"Herge has influenced my work to the same degree Disney has. For me, Herge is more than an illustrator of cartoon strips. There is a political and satirical dimension that permeates his work."
(Andy Warhol)
Mungkin alasan pertama yang muncul kenapa saya begitu menyukai komik terkenal ciptaan Georges Remi atau Herge ini adalah karena Tintin hadir sebagai sosok 'superhero' yang sangat manusiawi. Suatu hal yang mungkin terlalu riskan bagi komikus maupun penerbit manapun untuk menerbitkan komik di mana di tokoh utamanya bukanlah sosok yang tahan peluru, memiliki kecepatan suara, dapat terbang, atau mengenakan kostum konyol, namun justru mengedepankan konsep yang lebih 'sederhana' sekaligus memikat. Memang bisa dibilang hebat bahkan luar biasa ketika seri komik ini tiba-tiba menjadi 'booming' di dunia di tengah invasi komik Amerika di bawah panji nama-nama besar seperti Superman, Batman, Spiderman, dll, dan di dekade-dekade berikutnya ketika Jepang mencoba menggeser kekuatan komik lewat kemunculan Manga, Tintin seakan tidak termakan oleh waktu dan terus melahirkan penggemar-penggemar baru dengan daya pikat yang tak pernah habis lewat tampilannya yang begitu ikonik dengan jambulnya.

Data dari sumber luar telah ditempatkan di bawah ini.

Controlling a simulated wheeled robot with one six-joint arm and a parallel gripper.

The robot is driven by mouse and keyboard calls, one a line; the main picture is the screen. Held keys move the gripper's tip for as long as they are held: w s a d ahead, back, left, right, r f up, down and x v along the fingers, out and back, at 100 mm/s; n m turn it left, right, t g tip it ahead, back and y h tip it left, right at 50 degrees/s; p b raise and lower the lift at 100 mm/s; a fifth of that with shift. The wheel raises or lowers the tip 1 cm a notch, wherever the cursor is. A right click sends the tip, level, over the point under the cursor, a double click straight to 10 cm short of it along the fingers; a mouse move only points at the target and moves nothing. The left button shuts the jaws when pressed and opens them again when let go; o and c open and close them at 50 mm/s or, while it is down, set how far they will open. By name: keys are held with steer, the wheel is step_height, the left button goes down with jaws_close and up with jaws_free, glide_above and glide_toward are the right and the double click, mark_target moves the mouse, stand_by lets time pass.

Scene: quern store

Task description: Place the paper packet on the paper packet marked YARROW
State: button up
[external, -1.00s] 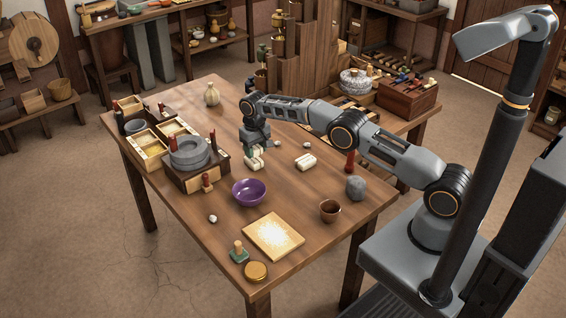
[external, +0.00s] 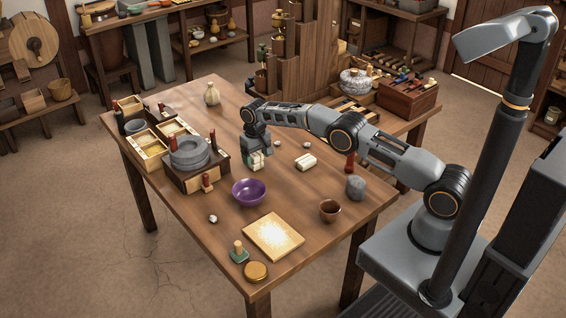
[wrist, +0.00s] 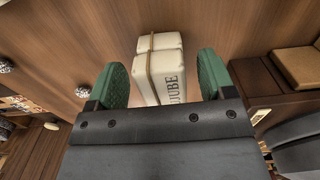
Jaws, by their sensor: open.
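A cream paper packet (wrist: 160,68) with a band around it lies between my gripper's fingertips in the wrist view. In the external view the packet (external: 256,166) shows just under my gripper (external: 256,157). My gripper (wrist: 165,76) is open, with one green finger pad on each side of the packet and gaps between. A second whitish packet (external: 306,162) lies flat on the table to the right. Its marking is too small to read, so I cannot tell if it says YARROW.
A stone quern (external: 190,155) on a wooden base stands left of my gripper, with divided boxes (external: 150,152) beyond. A purple bowl (external: 249,192) is in front. A grey stone (external: 356,187) and brown cup (external: 330,210) stand to the right. Small pebbles lie behind the second packet.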

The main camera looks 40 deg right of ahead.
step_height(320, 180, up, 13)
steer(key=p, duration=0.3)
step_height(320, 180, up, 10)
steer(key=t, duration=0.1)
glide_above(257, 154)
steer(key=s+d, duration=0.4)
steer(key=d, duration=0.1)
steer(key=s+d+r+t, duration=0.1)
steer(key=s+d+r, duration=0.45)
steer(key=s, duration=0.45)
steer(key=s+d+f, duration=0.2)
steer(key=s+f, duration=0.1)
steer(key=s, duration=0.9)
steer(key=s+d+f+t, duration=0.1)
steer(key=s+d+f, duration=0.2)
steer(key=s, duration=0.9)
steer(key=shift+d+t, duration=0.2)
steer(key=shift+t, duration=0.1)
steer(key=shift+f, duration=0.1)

Tintin kini telah berusia 80 tahun lebih dan terbit dalam 24 seri, termasuk seri terakhir, Tintin and Alpha-Art yang tidak sempat diselesaikan oleh sang kreator karena harus memenuhi panggilan Tuhan. Jumlah 24 seri merupakan angka yang sangat kecil bila dibandingkan dengan tokoh-tokoh komik lain yang kebanyakan memiliki seri yang lebih banyak daripada itu, bahkan mencapai ratusan, namun keberhasilan Tintin untuk memberikan kesan di setiap serinya membuat orang-orang seperti tidak bosan-bosannya harus membaca cerita yang itu-itu lagi walaupun saya akui di hati kecil ini sempat ada sedikit penyesalan kenapa Herge tidak menjual hak cipta Tintin ke pihak lain, atau mungkin yang lebih dibuat-buat lagi, mengapa Herge tidak hidup saja selamanya.

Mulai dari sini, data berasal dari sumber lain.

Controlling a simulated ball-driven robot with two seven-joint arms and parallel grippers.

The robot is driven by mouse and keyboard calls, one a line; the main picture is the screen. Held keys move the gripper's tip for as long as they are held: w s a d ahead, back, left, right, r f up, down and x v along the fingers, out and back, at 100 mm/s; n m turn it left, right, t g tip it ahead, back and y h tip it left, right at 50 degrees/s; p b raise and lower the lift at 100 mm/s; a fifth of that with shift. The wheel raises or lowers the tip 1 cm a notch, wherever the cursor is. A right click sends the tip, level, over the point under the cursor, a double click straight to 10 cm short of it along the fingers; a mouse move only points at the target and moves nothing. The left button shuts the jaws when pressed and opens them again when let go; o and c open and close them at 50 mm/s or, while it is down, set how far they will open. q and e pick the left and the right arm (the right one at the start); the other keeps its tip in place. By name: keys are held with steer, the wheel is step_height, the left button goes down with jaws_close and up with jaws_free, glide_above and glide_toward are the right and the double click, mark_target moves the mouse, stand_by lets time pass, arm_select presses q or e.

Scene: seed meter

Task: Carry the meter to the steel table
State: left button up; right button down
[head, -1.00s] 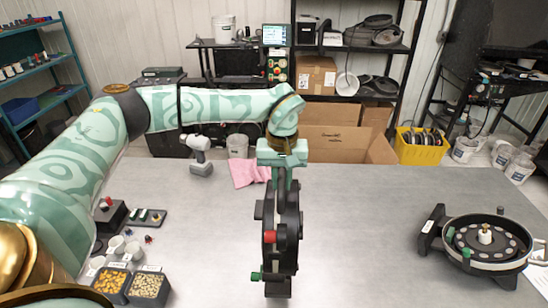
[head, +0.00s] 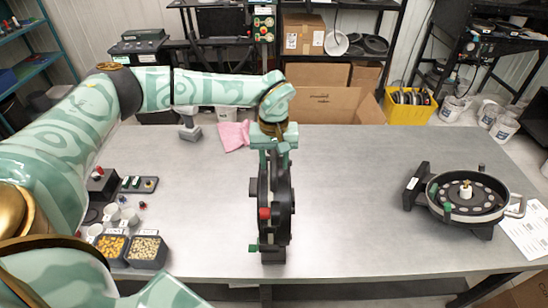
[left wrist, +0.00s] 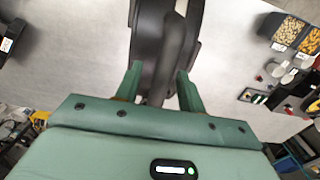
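My left gripper (head: 274,140) is shut on the black handle of a seed meter (head: 273,208). The meter is upright and seen edge-on, with a red knob facing me and a green knob low on its left. It is over the front middle of the grey steel table (head: 350,200); I cannot tell whether its foot touches. In the left wrist view the two green fingers (left wrist: 160,88) are on either side of the dark handle, with the meter's round body (left wrist: 155,35) beyond. My right gripper is not in view.
A second, round black unit (head: 468,197) lies at the table's right, beside a paper sheet (head: 527,232). Seed bins (head: 147,250), white cups and small parts are at the left. The table around the held meter is clear.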

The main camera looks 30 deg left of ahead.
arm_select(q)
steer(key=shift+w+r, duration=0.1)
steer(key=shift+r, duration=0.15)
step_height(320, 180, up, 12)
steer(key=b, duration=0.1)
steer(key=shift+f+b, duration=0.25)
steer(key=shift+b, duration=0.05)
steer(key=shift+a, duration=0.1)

Tidak memerlukan waktu lama bagi seseorang, termasuk saya, yang membaca komik Tintin untuk menemukan bahwa komik ini begitu menghibur sekaligus lucu. Ini menjadi alasan kedua saya kenapa saya menyukai Tintin. Humor-humor slapstick dan cerdas yang juga didukung oleh karakter-karakter unik yang melahirkan situasi yang menarik, memancing tawa, dan bahkan menegangkan telah berhasil membius pembaca di segala usia. Entah kenapa saya merasa komedi yang ada di komik Tintin selalu seperti hal yang baru tiap kali membacanya dan tentu saja itu membuat saya selalu tertawa atau bahkan sekedar tersenyum kecil. Tintin sebenarnya menampilkan humor yang ringan namun kelihaian Herge dalam menggarap situasi membuatnya terasa begitu cerdas dan sulit ditebak dan inilah satu lagi keunggulan Tintin yang sulit ditandingi.

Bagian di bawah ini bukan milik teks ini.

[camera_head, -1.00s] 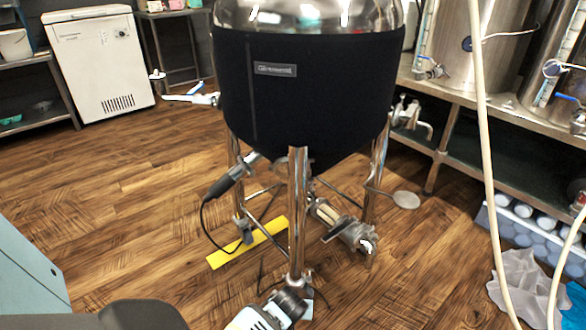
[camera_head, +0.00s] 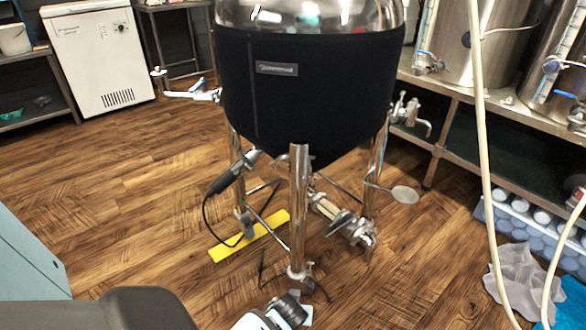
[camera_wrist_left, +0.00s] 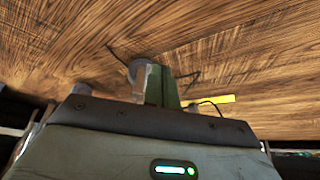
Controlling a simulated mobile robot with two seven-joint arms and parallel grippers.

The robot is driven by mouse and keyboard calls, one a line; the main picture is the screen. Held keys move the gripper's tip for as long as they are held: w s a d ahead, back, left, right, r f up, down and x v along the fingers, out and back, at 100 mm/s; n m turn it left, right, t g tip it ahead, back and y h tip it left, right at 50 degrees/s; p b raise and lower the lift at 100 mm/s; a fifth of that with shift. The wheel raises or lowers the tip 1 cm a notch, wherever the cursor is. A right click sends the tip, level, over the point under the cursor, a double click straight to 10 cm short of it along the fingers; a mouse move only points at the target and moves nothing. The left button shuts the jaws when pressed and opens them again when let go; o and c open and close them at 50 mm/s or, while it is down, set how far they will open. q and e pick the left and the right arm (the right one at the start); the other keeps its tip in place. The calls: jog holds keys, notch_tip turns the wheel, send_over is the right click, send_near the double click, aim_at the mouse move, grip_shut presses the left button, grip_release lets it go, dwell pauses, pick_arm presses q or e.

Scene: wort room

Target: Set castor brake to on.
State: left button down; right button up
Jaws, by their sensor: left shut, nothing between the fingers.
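The black-jacketed steel vessel (camera_head: 315,95) stands on steel legs in the middle of the head view. Its front leg (camera_head: 298,205) ends in a small castor foot (camera_head: 297,273) near the floor. The brake lever and its setting are too small to tell. My left arm comes in at the bottom, and its wrist end (camera_head: 284,312) is just in front of and below that foot. In the left wrist view my left gripper (camera_wrist_left: 154,85) is shut and empty, close to a round grey part (camera_wrist_left: 138,68) that looks like the foot. Whether they touch is unclear. My right gripper is not in view.
A yellow strip (camera_head: 250,236) lies on the floor behind the front leg. A black cable hangs from a probe (camera_head: 224,181) at the vessel's left. A pale hose (camera_head: 482,150) runs down the right side, near a crate (camera_head: 510,225). The wooden floor at left is clear.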

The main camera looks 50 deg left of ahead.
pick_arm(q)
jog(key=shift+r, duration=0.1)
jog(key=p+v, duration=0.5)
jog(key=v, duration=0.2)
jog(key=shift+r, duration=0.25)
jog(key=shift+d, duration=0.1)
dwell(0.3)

Alasan berikutnya kenapa saya menyukai Tintin adalah sajian petualangan yang seru dan luas. Tintin membawa kisah hidupnya dari Kongo samapai ke Peru, dari Cina sampai ke Timur Tengah, dari Tibet sampai ke Bulan, bahkan jauh sebelum Neil Armstrong melakukannya, dan saya sebagai bangsa Indonesia memiliki kehormatan karena di seri Flight 714, Tintin mampir di Jakarta dan Pulau Sumbawa. Pekerjaannya sebagai wartawan yang penuh rasa ingin tahu membuatnya menghadapi berbagai macam kesulitan, intrik, dan peristiwa yang menarik. Ditemani anjing kesayangannya Snowy (dalam versi aslinya: Milo), Captain Haddock yang pemabuk, Prof. Calculus (Prof. Tournesol) yang tuli, serta dua detektif kocak Thomson & Thompson (Dupont & Dupond) yang menambah keasyikan di setiap petualangan, sehingga tak jarang, terutama di masa kecil, saya bermimpi untuk menjadi bagian di komik Tintin dan bercita-cita menjadi seorang wartawan kelak (namun untuk alasan tertentu, saya tidak menyanggupinya, karena ternyata kondisinya berbeda jauh antara di Indonesia dengan yang saya bayangkan). Di balik setiap petualangan Tintin, selalu terdapat pesan-pesan sosial yang kuat terhadap kondisi politik tertentu yang terjadi di dunia, yang telah sempat membuatnya dicekal, dan ini yang membuat Tintin sebagai komik memiliki kekuatan tersendiri bagi kehidupan sosial terutama di Eropa sana.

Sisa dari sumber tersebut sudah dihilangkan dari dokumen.